With the rule change having the unforeseen drawback of forcing the teams into cautious holding patterns, it’s led to obvious questions of whether it needs to be reverted back to how it was previously given the lack of track action.

“It’s a shame we didn’t get that session, they have changed the tyre rule,” Lewis Hamilton said after FP2.

“So, therefore, no one goes out and drives runs on the intermediates. It just doesn’t make sense, really, but there you go.”

“It’s such a shame for the fans here, people watching at home, or those who have travelled three-quarters of the way around the world to not do any laps – it is pretty annoying,” George Russell said.

“I hope the FIA allows all the teams to carry over a set of tyres into FP3 because, ordinarily in FP3, we don’t do many laps – just practicing for qualifying.

“So that’d be great for us and the fans.
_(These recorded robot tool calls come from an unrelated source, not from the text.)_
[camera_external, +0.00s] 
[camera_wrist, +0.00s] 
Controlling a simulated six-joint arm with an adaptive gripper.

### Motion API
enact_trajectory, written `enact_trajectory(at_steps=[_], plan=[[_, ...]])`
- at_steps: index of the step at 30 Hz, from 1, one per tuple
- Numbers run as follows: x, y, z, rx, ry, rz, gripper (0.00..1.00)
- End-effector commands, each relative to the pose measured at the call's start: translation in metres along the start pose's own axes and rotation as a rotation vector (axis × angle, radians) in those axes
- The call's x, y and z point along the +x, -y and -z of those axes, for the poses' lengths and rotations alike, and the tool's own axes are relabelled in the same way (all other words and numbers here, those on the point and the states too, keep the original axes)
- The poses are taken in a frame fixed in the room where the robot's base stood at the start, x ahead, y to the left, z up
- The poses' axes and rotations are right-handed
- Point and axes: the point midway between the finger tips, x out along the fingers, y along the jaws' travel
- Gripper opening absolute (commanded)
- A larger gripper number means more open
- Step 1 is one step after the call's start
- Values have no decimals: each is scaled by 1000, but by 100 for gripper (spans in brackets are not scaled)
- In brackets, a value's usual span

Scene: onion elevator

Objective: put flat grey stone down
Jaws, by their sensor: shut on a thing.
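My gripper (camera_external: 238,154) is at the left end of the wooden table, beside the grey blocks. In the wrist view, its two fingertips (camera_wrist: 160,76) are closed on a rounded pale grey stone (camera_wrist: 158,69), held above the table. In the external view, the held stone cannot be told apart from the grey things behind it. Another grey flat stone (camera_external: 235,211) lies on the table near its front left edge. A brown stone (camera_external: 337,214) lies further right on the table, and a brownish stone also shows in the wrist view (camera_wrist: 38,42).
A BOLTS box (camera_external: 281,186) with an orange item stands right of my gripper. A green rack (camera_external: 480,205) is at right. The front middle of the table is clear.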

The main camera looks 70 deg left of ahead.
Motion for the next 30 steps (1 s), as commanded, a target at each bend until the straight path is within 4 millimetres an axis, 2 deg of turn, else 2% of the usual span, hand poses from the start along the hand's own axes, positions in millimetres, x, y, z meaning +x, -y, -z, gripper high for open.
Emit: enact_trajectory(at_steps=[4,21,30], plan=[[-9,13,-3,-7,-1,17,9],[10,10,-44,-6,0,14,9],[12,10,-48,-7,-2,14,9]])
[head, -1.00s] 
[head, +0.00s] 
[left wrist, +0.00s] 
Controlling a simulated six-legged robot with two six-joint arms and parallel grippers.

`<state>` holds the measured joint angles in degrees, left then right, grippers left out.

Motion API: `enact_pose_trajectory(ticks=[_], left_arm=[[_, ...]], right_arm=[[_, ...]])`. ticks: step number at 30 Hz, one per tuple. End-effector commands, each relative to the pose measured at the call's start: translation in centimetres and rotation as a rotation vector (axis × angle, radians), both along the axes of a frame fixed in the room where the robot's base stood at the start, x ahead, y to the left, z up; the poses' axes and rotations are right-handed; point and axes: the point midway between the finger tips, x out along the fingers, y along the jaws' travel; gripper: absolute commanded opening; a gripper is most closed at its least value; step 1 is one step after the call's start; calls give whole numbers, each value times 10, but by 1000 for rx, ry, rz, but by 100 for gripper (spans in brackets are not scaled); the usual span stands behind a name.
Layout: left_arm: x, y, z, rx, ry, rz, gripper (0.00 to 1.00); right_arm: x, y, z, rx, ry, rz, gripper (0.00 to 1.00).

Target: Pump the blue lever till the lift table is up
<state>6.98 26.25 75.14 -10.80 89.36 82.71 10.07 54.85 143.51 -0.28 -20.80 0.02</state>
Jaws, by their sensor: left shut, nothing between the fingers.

So I hope common sense prevails there and I hope we just find a solution for these kinds of conditions because it’s not the first time this has happened and it definitely won’t be the last time.”

Former F1 strategist Bernie Collins, speaking on Sky F1, explained how the teams may have allowed the rule change to influence their Friday track time and the implications of the regulation tweak.

“Last year, we had a standard four intermediates. But then, if you ran [a set] on a Friday, you got an extra intermediate for Saturday and Sunday,” she said.

“So, overall, you had five, but you’d only four available at one time.

“This year, they’ve changed that you have five for the whole weekend. Regardless of whether you use it or not [on Friday], you don’t get any fresh ones for tomorrow.

“What that means is, in the past people would have run on a Friday knowing they got the extra intermediate, so there’s no disadvantage.

“Those that ran today – and some did do laps on the intermediate today – the person in the garage next to you, if it’s wet tomorrow, has a fresher intermediate than you do.

“Around here, every little helps. It all counts and adds up. So they are going to feel at a disadvantage.

“We’re not expecting it to be wet, but you never know. So, because of that regulation, I think maybe they’ll look at it again and say ‘Actually, that did limit running today’.”